* Required task *
Every line of the data must be copied exactly.

[Robot episode rows]
_____

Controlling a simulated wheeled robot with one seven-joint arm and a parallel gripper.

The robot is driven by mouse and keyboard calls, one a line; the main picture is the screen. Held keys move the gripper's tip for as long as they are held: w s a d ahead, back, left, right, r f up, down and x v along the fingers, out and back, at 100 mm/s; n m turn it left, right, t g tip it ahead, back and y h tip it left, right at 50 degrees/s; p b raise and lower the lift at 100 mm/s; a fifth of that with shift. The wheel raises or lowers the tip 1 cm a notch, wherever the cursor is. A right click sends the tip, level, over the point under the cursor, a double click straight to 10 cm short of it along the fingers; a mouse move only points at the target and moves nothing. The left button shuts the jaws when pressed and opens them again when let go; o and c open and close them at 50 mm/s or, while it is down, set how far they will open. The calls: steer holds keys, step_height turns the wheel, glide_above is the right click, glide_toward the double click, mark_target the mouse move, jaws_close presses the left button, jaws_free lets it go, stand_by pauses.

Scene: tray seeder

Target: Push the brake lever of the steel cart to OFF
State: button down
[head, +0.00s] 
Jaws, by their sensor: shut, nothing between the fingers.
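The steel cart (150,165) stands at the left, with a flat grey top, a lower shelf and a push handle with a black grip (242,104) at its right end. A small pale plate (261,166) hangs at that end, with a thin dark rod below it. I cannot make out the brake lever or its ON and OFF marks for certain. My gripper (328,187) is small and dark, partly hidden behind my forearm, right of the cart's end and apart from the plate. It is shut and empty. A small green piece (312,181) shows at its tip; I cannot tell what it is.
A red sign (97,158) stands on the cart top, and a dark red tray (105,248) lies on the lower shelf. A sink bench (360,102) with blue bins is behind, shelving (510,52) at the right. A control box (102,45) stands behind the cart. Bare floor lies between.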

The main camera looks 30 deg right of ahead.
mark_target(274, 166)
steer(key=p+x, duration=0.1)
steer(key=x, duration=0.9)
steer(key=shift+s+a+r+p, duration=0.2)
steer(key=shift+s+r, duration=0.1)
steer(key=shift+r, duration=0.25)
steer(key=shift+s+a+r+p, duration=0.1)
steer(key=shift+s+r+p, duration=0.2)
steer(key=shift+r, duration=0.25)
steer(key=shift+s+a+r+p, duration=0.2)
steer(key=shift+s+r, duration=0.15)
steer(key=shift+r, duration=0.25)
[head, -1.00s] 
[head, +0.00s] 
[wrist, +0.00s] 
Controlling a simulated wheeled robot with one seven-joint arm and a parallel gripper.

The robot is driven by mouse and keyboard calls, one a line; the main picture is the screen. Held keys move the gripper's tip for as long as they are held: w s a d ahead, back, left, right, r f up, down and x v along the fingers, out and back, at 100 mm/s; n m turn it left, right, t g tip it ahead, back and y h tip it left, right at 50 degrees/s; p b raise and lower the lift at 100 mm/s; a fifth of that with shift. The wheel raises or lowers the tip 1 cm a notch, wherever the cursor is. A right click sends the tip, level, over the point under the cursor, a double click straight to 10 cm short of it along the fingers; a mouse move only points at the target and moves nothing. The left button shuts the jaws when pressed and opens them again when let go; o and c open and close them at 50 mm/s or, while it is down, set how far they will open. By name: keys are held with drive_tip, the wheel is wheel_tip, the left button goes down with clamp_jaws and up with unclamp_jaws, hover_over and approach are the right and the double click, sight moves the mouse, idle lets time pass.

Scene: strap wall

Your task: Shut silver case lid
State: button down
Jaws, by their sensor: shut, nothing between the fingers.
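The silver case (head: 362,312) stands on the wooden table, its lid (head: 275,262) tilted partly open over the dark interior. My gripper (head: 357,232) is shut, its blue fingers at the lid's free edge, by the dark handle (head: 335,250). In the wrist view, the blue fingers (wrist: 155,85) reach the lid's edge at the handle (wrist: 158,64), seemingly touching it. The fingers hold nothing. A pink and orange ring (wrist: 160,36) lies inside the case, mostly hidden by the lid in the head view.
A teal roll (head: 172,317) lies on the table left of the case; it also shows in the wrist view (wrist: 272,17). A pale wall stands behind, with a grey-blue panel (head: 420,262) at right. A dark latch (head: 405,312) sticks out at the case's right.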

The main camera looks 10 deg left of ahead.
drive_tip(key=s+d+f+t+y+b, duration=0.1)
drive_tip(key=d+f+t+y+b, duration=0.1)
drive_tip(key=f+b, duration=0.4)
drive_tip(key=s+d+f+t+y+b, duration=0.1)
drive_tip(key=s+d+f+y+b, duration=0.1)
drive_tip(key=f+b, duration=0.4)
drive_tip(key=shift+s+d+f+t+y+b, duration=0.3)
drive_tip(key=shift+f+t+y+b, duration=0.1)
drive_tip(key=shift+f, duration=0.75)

_____

* Solution to the problem *
Controlling a simulated wheeled robot with one seven-joint arm and a parallel gripper.

The robot is driven by mouse and keyboard calls, one a line; the main picture is the screen. Held keys move the gripper's tip for as long as they are held: w s a d ahead, back, left, right, r f up, down and x v along the fingers, out and back, at 100 mm/s; n m turn it left, right, t g tip it ahead, back and y h tip it left, right at 50 degrees/s; p b raise and lower the lift at 100 mm/s; a fifth of that with shift. The wheel raises or lowers the tip 1 cm a notch, wherever the cursor is. A right click sends the tip, level, over the point under the cursor, a double click straight to 10 cm short of it along the fingers; a mouse move only points at the target and moves nothing. The left button shuts the jaws when pressed and opens them again when let go; o and c open and close them at 50 mm/s or, while it is down, set how far they will open. The calls: steer holds keys, step_height turns the wheel, glide_above is the right click, glide_toward the double click, mark_target the mouse move, jaws_close presses the left button, jaws_free lets it go, stand_by pauses.

Scene: tray seeder

Target: Push the brake lever of the steel cart to OFF
State: button down
[head, +0.00s] 
Jaws, by their sensor: shut, nothing between the fingers.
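The steel cart (150,165) stands at the left, with a flat grey top, a lower shelf and a push handle with a black grip (242,104) at its right end. A small pale plate (261,166) hangs at that end, with a thin dark rod below it. I cannot make out the brake lever or its ON and OFF marks for certain. My gripper (328,187) is small and dark, partly hidden behind my forearm, right of the cart's end and apart from the plate. It is shut and empty. A small green piece (312,181) shows at its tip; I cannot tell what it is.
A red sign (97,158) stands on the cart top, and a dark red tray (105,248) lies on the lower shelf. A sink bench (360,102) with blue bins is behind, shelving (510,52) at the right. A control box (102,45) stands behind the cart. Bare floor lies between.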

The main camera looks 30 deg right of ahead.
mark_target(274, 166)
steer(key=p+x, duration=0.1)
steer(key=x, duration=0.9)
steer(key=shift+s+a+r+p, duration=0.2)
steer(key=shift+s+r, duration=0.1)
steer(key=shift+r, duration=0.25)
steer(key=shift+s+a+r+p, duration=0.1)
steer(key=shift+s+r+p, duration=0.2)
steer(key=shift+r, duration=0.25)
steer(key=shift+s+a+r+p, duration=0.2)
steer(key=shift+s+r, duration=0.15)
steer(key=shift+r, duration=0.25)
[head, -1.00s] 
[head, +0.00s] 
[wrist, +0.00s] 
Controlling a simulated wheeled robot with one seven-joint arm and a parallel gripper.

The robot is driven by mouse and keyboard calls, one a line; the main picture is the screen. Held keys move the gripper's tip for as long as they are held: w s a d ahead, back, left, right, r f up, down and x v along the fingers, out and back, at 100 mm/s; n m turn it left, right, t g tip it ahead, back and y h tip it left, right at 50 degrees/s; p b raise and lower the lift at 100 mm/s; a fifth of that with shift. The wheel raises or lowers the tip 1 cm a notch, wherever the cursor is. A right click sends the tip, level, over the point under the cursor, a double click straight to 10 cm short of it along the fingers; a mouse move only points at the target and moves nothing. The left button shuts the jaws when pressed and opens them again when let go; o and c open and close them at 50 mm/s or, while it is down, set how far they will open. By name: keys are held with drive_tip, the wheel is wheel_tip, the left button goes down with clamp_jaws and up with unclamp_jaws, hover_over and approach are the right and the double click, sight moves the mouse, idle lets time pass.

Scene: strap wall

Your task: Shut silver case lid
State: button down
Jaws, by their sensor: shut, nothing between the fingers.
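The silver case (head: 362,312) stands on the wooden table, its lid (head: 275,262) tilted partly open over the dark interior. My gripper (head: 357,232) is shut, its blue fingers at the lid's free edge, by the dark handle (head: 335,250). In the wrist view, the blue fingers (wrist: 155,85) reach the lid's edge at the handle (wrist: 158,64), seemingly touching it. The fingers hold nothing. A pink and orange ring (wrist: 160,36) lies inside the case, mostly hidden by the lid in the head view.
A teal roll (head: 172,317) lies on the table left of the case; it also shows in the wrist view (wrist: 272,17). A pale wall stands behind, with a grey-blue panel (head: 420,262) at right. A dark latch (head: 405,312) sticks out at the case's right.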

The main camera looks 10 deg left of ahead.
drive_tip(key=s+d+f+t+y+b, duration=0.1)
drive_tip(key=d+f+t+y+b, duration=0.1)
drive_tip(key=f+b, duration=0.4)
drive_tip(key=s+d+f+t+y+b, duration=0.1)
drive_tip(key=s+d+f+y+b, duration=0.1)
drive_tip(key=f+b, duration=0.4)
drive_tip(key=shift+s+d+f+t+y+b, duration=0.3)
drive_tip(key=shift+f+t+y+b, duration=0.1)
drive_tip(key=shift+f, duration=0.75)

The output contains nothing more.